St. Anthony was a Portuguese by birth, and taught divinity in the universities of Bologna, Toulouse, Paris, and Padua. Finally he became an eloquent preacher among the people. It is said that when they refused to listen he preached to the dwellers in the sea, "and an infinite number of fishes, great and little, lifted their heads above water, and listened attentively to the sermon of the saint!"

Very many miracles are attributed to him. He restored to life by his prayers Carilla, a young maiden who was drowned; also a young child who was scalded to death; renewed the foot of a young man who had cut it off because the saint rebuked him for having kicked his brother; caused the body of a murdered youth to speak, and acquit an old man who had been accused of his death; made a glass cup remain whole when thrown against a marble slab, while the marble was shivered.

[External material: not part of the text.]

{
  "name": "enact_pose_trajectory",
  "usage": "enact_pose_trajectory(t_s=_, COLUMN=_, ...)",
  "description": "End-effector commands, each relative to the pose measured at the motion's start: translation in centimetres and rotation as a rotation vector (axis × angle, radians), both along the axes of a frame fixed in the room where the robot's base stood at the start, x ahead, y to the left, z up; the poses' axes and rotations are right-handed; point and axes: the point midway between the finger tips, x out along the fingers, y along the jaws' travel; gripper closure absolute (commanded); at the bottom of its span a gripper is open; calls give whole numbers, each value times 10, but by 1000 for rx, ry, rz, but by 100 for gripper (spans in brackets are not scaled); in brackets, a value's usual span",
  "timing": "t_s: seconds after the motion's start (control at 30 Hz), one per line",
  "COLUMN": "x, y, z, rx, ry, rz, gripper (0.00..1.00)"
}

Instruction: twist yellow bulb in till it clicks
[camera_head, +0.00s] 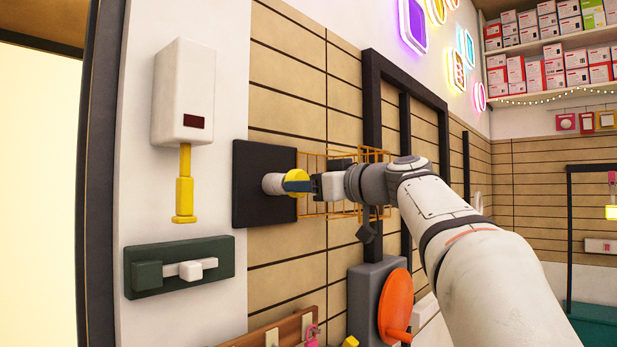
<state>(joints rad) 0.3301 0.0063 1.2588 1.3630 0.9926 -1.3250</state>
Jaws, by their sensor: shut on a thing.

"The legend of the mule," says Mrs. Jameson, "is one of the most popular of the miracles of St. Anthony, and is generally found in the Franciscan churches. A certain heretic called Bovidilla entertained doubts of the real presence in the sacrament, and, after a long argument with the saint, required a miracle in proof of this favorite dogma of the Roman Catholic Church. St. Anthony, who was about to carry the host in procession, encountered the mule of Bovidilla, which fell down on its knees at the command of the saint, and, although its heretic master endeavored to tempt it aside by a sieve full of oats, remained kneeling till the host had passed."

After Murillo's return from the house of Velasquez to Seville, he worked incessantly for nearly three years upon eleven paintings for the convent of the Franciscans near Casa del Ayuntamiento. The cloisters contained three hundred marble columns. For the decoration of a minor cloister the priests offered so small an amount that no leading artist in Seville would attempt it. But Murillo, still poor, and not well known, gladly accepted the work. It was a laborious undertaking, with perhaps scarcely enough compensation to provide for his daily needs; but it made him famous. Henceforward there was neither poverty nor obscurity for the great Spanish master.

The first picture for the Franciscans represented "St. Francis, on an iron bed, listening to an angel who is playing on a violin." The second portrayed "St. Diego blessing a pot of broth," which he is about to give to a group of beggars at the gate of his convent. Another picture, called, "The Angel Kitchen," now in the Louvre, represents a monk who fell in a state of ecstasy whilst cooking for the convent, and angels are doing his work. Still another represents a Franciscan praying over the dead body of a friar, as if to restore it to life. This is now owned by Mr. Richard Ford, of Devonshire, England.

The finest picture of the series represents "The Death of St. Clara of Assisi." She was the daughter of a noble knight of great wealth, and much sought in marriage. Desiring to devote herself to a religious life, she repaired to St. Francis for counsel, who advised her to enter a convent. She fled from her home to where St. Francis dwelt, and he with his own hands cut off her luxuriant golden tresses, and threw over her his own penitential habit of gray wool. Her family sought to force her away, but later her sister Agnes and mother Ortolana joined her in the convent.

On the death of her father, St. Clara gave all her wealth to the poor. She went, like the others of her order, barefoot or sandalled, slept on the hard earth, and lived in silence. The most notable event of her life was the dispersion of the Saracens. Emperor Frederic ravaged the shores of the Adriatic. In his army were a band of infidel Saracens, who attacked the Convent of San Damiano. The frightened nuns rushed to the side of "Mother Clara," who had long been unable to rise from her bed. At once she arose, took from the altar the pyx of ivory and silver which contained the Host, placed it on the threshold, knelt, and began to sing. The barbarians were overcome with fear, and tumbled headlong down their scaling-ladders.

Mrs. Jameson says, "The most beautiful picture of St. Clara I have ever seen represents the death of the saint, or, rather, the vision which preceded her death, painted by Murillo.... St. Clara lies on her couch, her heavenly face lighted up with an ecstatic expression. Weeping nuns and friars stand around; she sees them not, her eyes are fixed on the glorious procession which approaches her bed: first, our Saviour, leading his Virgin-mother; they are followed by a company of virgin-martyrs, headed by St. Catharine, all wearing their crowns and bearing their palms, as though they had come to summon her to their paradise of bliss. Nothing can be imagined more beautiful, bright, and elysian than these figures, nor more divine with faith and transport than the head of St. Clara."

These paintings of Murillo were the one topic of conversation in Seville. Orders for pictures came from every side; artists crowded to the convent to study works so unlike their own; the chief families of the city made the hitherto unknown young man a welcome guest at their palaces; fame and position had come when he was only thirty years old.

For one hundred and seventy years these pictures were the pride of the convent, when they were taken by Marshal Soult under Napoleon, and eventually scattered through Northern Europe. The convent was destroyed by fire soon afterwards.